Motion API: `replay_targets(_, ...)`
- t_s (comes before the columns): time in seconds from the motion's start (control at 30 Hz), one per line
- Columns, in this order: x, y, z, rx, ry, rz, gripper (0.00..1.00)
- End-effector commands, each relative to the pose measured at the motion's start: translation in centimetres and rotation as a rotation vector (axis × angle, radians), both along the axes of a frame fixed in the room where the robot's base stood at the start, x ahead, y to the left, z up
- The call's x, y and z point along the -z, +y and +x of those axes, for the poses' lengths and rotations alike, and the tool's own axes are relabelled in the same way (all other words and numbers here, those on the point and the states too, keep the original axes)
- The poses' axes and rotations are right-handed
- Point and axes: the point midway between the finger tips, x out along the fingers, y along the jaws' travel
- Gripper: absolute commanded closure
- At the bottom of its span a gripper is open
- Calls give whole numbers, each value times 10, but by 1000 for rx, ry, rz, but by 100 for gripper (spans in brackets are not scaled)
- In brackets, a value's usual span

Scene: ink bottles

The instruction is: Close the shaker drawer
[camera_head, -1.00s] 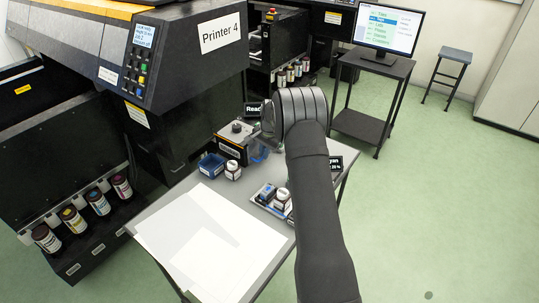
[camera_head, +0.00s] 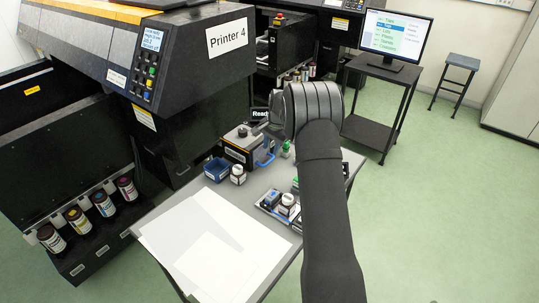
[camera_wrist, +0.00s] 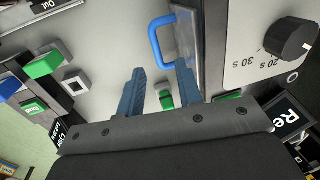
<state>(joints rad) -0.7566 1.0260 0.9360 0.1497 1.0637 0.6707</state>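The shaker (camera_head: 240,145) is a dark box with a light top and a black knob, on the table beside the printer. Its blue drawer handle (camera_head: 265,158) sticks out on its right side. In the wrist view, the blue handle (camera_wrist: 158,40) is attached to a grey metallic drawer front (camera_wrist: 186,45), beside the shaker's timer dial (camera_wrist: 291,38). How far the drawer stands out is hard to tell. My gripper (camera_wrist: 159,66) is open and empty, its blue fingers apart just short of the handle.
A blue tray (camera_head: 217,169) and a white bottle (camera_head: 238,174) stand by the shaker. White sheets (camera_head: 205,245) cover the table's front. A Ready display (camera_head: 260,114) stands behind.

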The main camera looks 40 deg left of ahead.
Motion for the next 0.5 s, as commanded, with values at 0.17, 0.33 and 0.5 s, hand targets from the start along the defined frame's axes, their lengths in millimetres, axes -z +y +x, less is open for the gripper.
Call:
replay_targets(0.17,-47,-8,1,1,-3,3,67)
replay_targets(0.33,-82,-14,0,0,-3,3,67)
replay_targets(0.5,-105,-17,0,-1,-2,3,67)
○ ○ ○ ○ ○
(WHAT IS EXPECTED) Only the lines from the one containing "- Point and" through the one containing "- Calls give" are to be reproduced, exactly as they appear.

(EXPECTED ANSWER)
- Point and axes: the point midway between the finger tips, x out along the fingers, y along the jaws' travel
- Gripper: absolute commanded closure
- At the bottom of its span a gripper is open
- Calls give whole numbers, each value times 10, but by 1000 for rx, ry, rz, but by 100 for gripper (spans in brackets are not scaled)

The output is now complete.